§ Material provided:
* * * * * * *

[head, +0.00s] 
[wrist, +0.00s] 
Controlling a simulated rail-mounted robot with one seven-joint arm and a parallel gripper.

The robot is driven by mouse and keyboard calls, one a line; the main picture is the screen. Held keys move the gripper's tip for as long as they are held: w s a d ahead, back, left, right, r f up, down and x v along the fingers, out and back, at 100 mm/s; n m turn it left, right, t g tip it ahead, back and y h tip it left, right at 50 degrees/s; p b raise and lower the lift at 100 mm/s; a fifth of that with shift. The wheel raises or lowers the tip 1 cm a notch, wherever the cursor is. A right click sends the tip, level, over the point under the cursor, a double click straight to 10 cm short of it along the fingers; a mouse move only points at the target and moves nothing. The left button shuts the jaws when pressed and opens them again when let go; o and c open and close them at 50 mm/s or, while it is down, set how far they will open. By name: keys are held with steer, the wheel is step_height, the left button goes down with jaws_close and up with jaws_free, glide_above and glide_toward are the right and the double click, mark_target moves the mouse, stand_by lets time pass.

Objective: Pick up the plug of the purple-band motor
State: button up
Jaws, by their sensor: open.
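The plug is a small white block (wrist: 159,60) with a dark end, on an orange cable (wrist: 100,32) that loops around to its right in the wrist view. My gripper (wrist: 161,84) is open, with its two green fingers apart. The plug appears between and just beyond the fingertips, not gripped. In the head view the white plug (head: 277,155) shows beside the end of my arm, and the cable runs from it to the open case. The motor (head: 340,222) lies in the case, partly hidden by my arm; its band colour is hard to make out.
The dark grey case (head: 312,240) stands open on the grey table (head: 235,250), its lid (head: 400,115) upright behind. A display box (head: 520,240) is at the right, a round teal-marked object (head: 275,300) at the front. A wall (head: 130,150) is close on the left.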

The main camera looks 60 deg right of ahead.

* * * * * * *

§ What the task requires: Quote exactly the stretch of lines above that starts at the first one and ends at the line with "Controlling a simulated", and nothing beyond it.

§ Solution below:
[head, +0.00s] 
[wrist, +0.00s] 
Controlling a simulated rail-mounted robot with one seven-joint arm and a parallel gripper.

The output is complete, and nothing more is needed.